Auf alle Fälle: Das Jugoslawien-Tribunal ist ein Erfolg der internationalen Justiz, denn es ist das erste Mal, dass die hohen politischen und militärischen Verantwortlichen für diese Kriegsverbrechen, Verbrechen gegen die Menschlichkeit, Völkermorde, die begangen werden, vor Gericht gestellt werden. Das ist das erste Mal. Wir hatten gedacht, das sei eine Prävention, dass diese Verbrechen nicht mehr begangen werden, aber wir haben uns getäuscht – stark getäuscht, denn dann haben wir gesehen, was in Syrien geschieht.

Wir möchten Sie als Kandidatin für die Syrien-Kommission. Ja, was ist das? Die Syrien-Kommission ist eine fact-finding mission. Sie ermittelt bei Verbrechen, die im Syrienkrieg begangen werden.
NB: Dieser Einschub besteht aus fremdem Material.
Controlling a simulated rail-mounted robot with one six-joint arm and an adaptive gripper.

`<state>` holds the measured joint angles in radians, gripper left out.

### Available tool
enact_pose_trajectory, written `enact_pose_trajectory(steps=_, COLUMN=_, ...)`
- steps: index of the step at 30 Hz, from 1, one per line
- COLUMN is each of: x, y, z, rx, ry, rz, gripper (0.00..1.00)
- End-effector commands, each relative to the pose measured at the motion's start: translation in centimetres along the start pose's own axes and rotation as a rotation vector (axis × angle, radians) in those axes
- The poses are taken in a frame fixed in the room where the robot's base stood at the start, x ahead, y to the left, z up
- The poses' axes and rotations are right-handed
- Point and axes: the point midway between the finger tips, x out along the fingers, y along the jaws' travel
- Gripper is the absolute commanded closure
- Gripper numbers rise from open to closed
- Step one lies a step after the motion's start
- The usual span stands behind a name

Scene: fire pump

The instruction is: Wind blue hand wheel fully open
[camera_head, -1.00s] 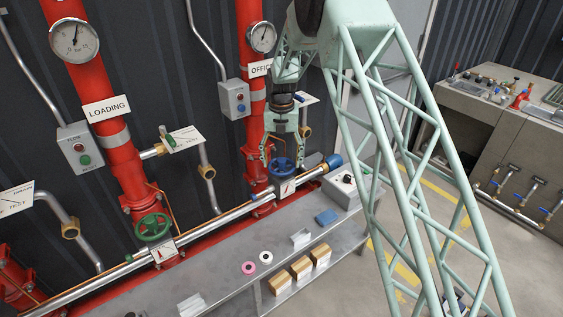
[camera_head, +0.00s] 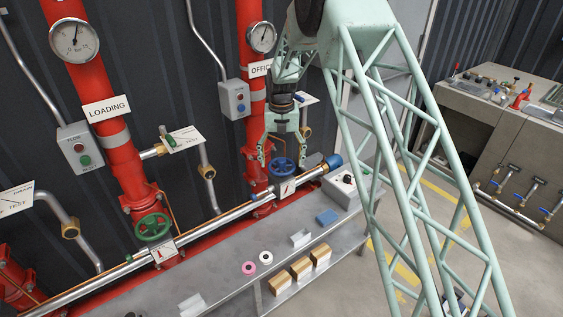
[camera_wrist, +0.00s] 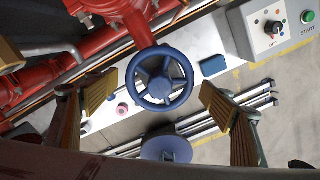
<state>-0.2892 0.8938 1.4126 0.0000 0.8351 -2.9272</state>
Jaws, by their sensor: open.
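The blue hand wheel (camera_head: 283,168) sits on the red valve under the OFFICE pipe in the head view. In the wrist view the blue hand wheel (camera_wrist: 160,78) is centred between my two fingers, with its spokes and hub in clear sight. My gripper (camera_head: 283,160) is above the wheel, pointing down. In the wrist view my gripper (camera_wrist: 158,105) is open, with one yellow-padded finger on each side of the wheel and a visible gap to it. Whether a fingertip touches the rim in the head view cannot be told.
A silver pipe (camera_head: 222,219) runs past the valve. A grey control box (camera_head: 345,186) stands right of the wheel. The green hand wheel (camera_head: 153,227) is at left.

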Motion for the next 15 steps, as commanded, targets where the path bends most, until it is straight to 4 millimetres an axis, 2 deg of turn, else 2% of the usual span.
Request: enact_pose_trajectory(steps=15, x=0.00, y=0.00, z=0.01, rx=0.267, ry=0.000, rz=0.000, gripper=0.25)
Wisst ihr, man sagte, der politische Wille stimmt. Wenn der politische Wille nicht da ist, erreichen sie nichts. Und vor allem nicht in der internationalen Justiz. Es brauchte politischen Willen, aber der politische Wille hat andere Objekte, andere Horizonte. Und wenn sie dann kommen und sagen: ‚Ja, aber das ist politisch‘. Beim Jugoslawien-Tribunal hatte ich manchmal große Schwierigkeiten. Dann ging ich zu Kofi Annan, damaliger Generalsekretär der Vereinten Nationen, und habe gesagt: ‚Das geht doch so nicht‘. Er lässt mich sprechen aber dann sagt er mir: ‚Carla, der Sicherheitsrat ist eine politische Institution. Und er denkt politisch, und er trifft politische Entscheidungen. Das musst du akzeptieren‘. Das habe ich dann gelernt, man muss mit dieser Politik leben. Ich könnte nie Politiker werden. Was mich überrascht ist, dass die Türkei in Syrien Krieg führt und niemand etwas unternimmt. Das ist skandalös. (Publikum klatscht)
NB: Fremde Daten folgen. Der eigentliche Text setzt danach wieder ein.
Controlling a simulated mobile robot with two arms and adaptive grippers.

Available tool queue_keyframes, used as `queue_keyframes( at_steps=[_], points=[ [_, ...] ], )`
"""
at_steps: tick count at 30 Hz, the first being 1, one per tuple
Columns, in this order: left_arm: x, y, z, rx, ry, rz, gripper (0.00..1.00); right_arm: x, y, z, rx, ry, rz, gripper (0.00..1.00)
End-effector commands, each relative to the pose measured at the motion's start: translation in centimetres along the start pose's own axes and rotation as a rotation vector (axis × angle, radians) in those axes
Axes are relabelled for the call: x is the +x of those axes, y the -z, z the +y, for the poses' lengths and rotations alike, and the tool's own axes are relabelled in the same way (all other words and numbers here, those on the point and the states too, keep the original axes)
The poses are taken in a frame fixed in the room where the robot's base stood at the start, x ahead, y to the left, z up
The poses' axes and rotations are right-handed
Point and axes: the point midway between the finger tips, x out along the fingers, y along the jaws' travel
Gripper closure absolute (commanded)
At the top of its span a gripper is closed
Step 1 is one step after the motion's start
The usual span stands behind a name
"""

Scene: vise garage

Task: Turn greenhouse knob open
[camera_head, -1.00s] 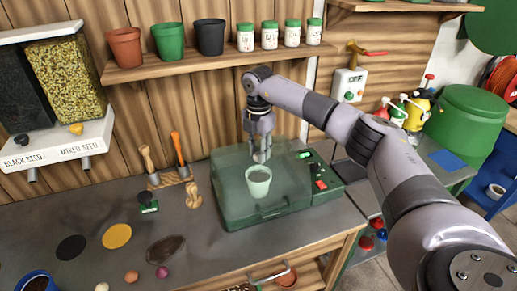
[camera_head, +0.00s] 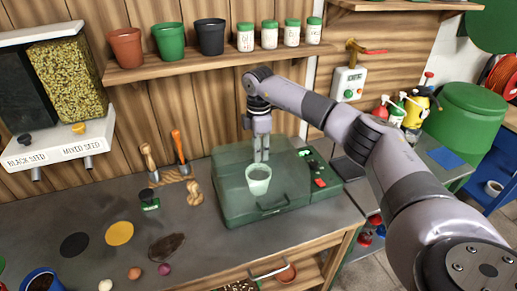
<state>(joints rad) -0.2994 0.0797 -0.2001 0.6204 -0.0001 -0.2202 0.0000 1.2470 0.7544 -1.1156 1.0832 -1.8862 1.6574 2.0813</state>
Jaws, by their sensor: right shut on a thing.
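The greenhouse (camera_head: 235,205) is a translucent green box with a handle on its front, standing on the grey bench. A pale green pot (camera_head: 258,181) shows at its middle. My right gripper (camera_head: 262,158) points down at the greenhouse top, just behind the pot's rim. Its fingers are close together, shut on a small thing that they hide; by its place on the lid it looks to be the greenhouse knob. A dark panel (camera_head: 322,170) with a green light and a red switch is on the greenhouse's right side. My left gripper is not in view.
A shelf (camera_head: 185,67) with pots and white jars runs behind my right arm. Two hand tools (camera_head: 181,150) stand in a wooden holder left of the greenhouse. Seed dispensers (camera_head: 60,145) hang at the left. The bench's right front corner is bare.

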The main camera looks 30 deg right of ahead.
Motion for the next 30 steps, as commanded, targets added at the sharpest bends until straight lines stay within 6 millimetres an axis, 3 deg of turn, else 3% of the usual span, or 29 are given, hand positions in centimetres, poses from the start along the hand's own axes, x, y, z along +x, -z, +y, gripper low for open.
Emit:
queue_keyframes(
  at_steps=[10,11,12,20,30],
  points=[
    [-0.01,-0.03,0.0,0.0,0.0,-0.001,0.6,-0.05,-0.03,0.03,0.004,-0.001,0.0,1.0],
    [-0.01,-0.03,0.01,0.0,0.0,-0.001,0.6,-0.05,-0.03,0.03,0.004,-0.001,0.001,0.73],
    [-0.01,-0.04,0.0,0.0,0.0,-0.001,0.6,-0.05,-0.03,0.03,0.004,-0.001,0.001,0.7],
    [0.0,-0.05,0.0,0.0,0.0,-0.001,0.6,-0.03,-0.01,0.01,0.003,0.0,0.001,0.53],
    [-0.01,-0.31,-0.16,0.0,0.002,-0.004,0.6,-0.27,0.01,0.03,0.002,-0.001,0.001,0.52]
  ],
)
Das freut mich, denn das bedeutet, dass sie mir zustimmen. Wenn keine Reorganisation der UNO stattfindet, wird es immer schlimmer werden. Und unsere Staatsoberhäupter, unserer Präsidenten der Nationen müssen intervenieren. Man muss etwas machen, denn sonst wird es uns sehr schlecht gehen und Frieden wird weit weg von uns sein - nicht einmal mehr am Horizont. Ich glaube, wenn wir nicht nur Syrien, aber auch Syrien, Jemen, verschiedene afrikanische Staaten, die Ukraine, was für eine Humanität haben wir da?

Das war eine sehr persönliche, eine sehr eindrucksvolle Rede, gesprochen von Staatsanwältin Carla del Ponte anlässlich der Preisverleihung des Friedenspreises des Landes Hessen im Februar dieses Jahres.